Pour atteindre leur but, ils ne pourront compter que sur leur outil linguistique et leur bagage culturel oral doté d‘une panoplie d‘anecdotes, d‘histoires drôles, de rumeurs, d‘historiettes qu‘ils enjoliveront chacun selon son penchant et ses capacités- de mots d‘esprit, de proverbes et de figures de styles. Les grands humoristes de la deuxième moitié du 20ème siècle et tant d‘autres, comme Baqchich, Flifla, Malik Jaloq, Mikhi, Tbib Lhacharat,, Mul Lhmar, Sarukh etc., ont tous marqué la place par leur présence et chacun à sa manière.

Flifla (piquant) par exemple représente le type même de l‘humoriste traditionnel. Son domaine de prédilection est l‘anecdote populaire. Toujours affublé de son luth fétiche qu‘il n‘utilisait jamais, il avait l‘art de raconter des anecdotes plus ou moins récentes, mais qu‘il avait le génie d‘actualiser continuellement de sorte que le public se tordait de rire et partait satisfait après chaque représentation.

Cet artiste né excellait dans l‘art de mettre en scène tous les personnages des anecdotes qu‘il racontait ; il recourait alors à des historiettes du type : /məsmar žḥa / (le clou de Jeha), / ḷḷahəmma fijja wala fik a ṣṣfiṛa bnijti/ (tans pis pour moi pourvu que vous soyez épargnées oh ! mes jaunettes !) ou / flus llbən ddahum zəcṭuṭ / (le singe a pris l‘argent du petit lait). Ces anecdotes et bien d‘autres encore, consacrées par la tradition populaire, faisaient partie de son répertoire.
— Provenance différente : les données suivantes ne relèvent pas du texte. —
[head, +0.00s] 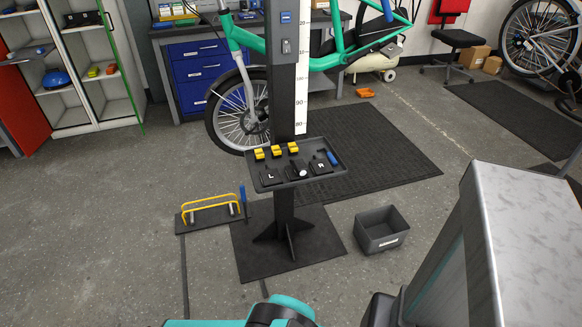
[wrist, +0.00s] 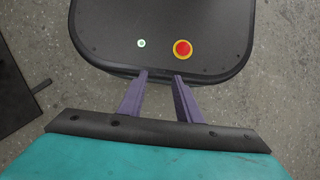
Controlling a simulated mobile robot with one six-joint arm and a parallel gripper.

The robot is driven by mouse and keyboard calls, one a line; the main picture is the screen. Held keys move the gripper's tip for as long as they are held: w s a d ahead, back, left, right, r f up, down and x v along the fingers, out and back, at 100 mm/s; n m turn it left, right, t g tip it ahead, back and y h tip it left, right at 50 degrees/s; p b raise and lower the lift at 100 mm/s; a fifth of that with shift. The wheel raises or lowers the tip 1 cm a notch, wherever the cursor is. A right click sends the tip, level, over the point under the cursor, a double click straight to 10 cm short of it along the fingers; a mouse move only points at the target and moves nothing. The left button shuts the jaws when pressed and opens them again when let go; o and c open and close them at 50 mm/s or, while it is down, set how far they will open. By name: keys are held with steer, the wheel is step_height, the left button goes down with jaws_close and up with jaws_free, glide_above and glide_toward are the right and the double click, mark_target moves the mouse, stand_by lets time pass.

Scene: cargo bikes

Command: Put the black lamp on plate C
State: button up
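I cannot make out plate C by its letter in either view. A dark tray (head: 262,184) on the upright stand holds small parts, including a black piece marked L (head: 269,178) and one marked R (head: 320,167). A small black part with a round white face (head: 302,169) sits between them; I cannot tell whether it is the black lamp. My gripper (wrist: 160,75) is open and empty in the wrist view, its two purple fingers apart, above my own dark base.
Several yellow clips (head: 276,151) and a blue-handled tool (head: 331,157) also lie on the tray. An empty dark grey bin (head: 381,229) stands on the floor to its right. A yellow-barred rack (head: 212,211) stands left. A teal bike (head: 232,35) is behind the stand.

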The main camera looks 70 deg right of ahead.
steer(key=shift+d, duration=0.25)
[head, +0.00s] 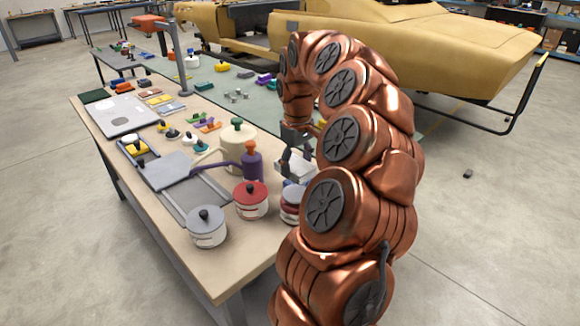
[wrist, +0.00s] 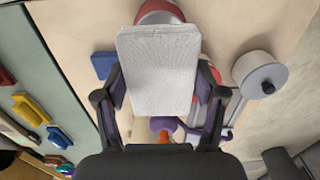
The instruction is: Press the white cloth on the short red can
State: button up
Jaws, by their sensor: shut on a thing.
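My gripper (wrist: 160,88) is shut on the white cloth (wrist: 158,65), a flat textured pad between its two dark fingers. In the head view my gripper (head: 296,155) holds the cloth (head: 296,168) above the table's right edge. A low red-topped can (head: 290,197) stands just below it, partly hidden by my arm; in the wrist view its red part (wrist: 158,10) shows beyond the cloth's far edge. Another red-lidded can (head: 251,196) with a black knob stands to its left. I cannot tell whether the cloth touches either can.
A grey-lidded can (head: 207,230) stands near the table's front edge. A purple bottle (head: 252,162) and a cream pot (head: 236,145) stand behind the red-lidded can. A grey tray (head: 170,172) and small coloured parts lie left. The table's front left (head: 150,200) is bare.

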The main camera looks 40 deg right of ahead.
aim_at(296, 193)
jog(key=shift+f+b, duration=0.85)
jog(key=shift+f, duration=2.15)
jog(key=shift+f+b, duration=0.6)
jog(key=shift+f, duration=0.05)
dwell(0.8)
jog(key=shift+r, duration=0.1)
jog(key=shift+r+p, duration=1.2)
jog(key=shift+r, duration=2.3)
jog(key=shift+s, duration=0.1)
En effet, qui à Marrakech et même ailleurs ne connaît pas au moins une de ces trois anecdotes ? Dans la première, Jeha met en location sa maison à l‘exception d‘un clou sur le mur qu‘il utilise comme prétexte afin de rentrer à la maison quand il veut et contre l‘avis du locataire.

La deuxième raconte l‘histoire du paysan arabe qui, par peur de déchirer ses babouches, les met dans son capuchon, et lorsqu‘il écrabouille son orteil en trébuchant, il s‘écrie : « tant pis pour moi, pourvu que vous soyez épargnées oh ! mes jaunettes ! »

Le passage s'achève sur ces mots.